I then had a strangely comical showdown with a shoal of fish. As I was filling up my water bottle my bare foot was dangling in the water. I looked down and saw about twenty trout in a perfect semicircle around my foot, all staring intently at my toe, in a way that seemed, at least to me at that moment, like they were poised for attack or at the very least seriously contemplating the deliciousness of my digits. Having already had my toe munched on by fish once this holiday, I wasn't keen for a repeat experience and wasted no time removing my foot from the equation.
From the campsite, it was only two hours walk to the point where we were to be picked up ferry, the last hour or so of that along the beach. It was grey, bleak and drizzly:


In conclusion, the walk was absolutely fantastic. I know I've written more about the mishaps, but that's only because it makes for more entertaining reading. Most of the time I was just happily ambling along. For the first couple of days the weather was perfect, and it was only in the last few hours that the rain became a drag. Whatever the case, the scenery was never less than stunning and I relished every moment of being in this totally unspoiled environment. One of the main reasons I'd come half way round the world to Australia was to really get into the rainforest and this was an excellent way to do it.
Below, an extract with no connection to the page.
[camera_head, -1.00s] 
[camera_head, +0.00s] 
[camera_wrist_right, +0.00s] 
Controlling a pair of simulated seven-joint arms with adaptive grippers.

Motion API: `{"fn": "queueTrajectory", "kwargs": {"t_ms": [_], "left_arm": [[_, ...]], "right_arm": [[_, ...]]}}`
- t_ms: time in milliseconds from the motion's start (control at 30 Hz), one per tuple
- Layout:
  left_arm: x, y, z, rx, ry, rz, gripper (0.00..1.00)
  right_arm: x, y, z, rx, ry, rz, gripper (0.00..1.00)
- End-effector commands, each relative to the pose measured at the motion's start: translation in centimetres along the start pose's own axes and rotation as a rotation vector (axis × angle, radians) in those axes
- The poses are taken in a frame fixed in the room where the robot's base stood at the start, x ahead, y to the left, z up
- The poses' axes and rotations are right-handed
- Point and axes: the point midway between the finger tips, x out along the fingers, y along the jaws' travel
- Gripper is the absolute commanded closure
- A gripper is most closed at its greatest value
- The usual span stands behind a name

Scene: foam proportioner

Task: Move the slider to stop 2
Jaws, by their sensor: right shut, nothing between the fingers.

The introduction video we'd watched at the Cardwell information centre before setting out promised that we'd feel 'close to nature'. It's cheesy but true.
Whilst requiring neither the physical nor mental stamina nor the covering the altitude range of the Annapurna Circuit, the Thorsborne Trail provided a whole other set of challenges and it was wrong of me to be so blase beforehand about how easily I thought I'd cope with it. For a start, carrying a pack makes a big difference, as does camping and everything that goes in with that. Whilst not long, the trail was extremely technical in places, in ways that the Annapurna Circuit was not. It wasn't easy walking by any means. But, like any successfully completed challenge, the Thorsborne Trail was all the more rewarding for its toughness. I'd do it again in a heartbeat. It was a definite gap year highlight.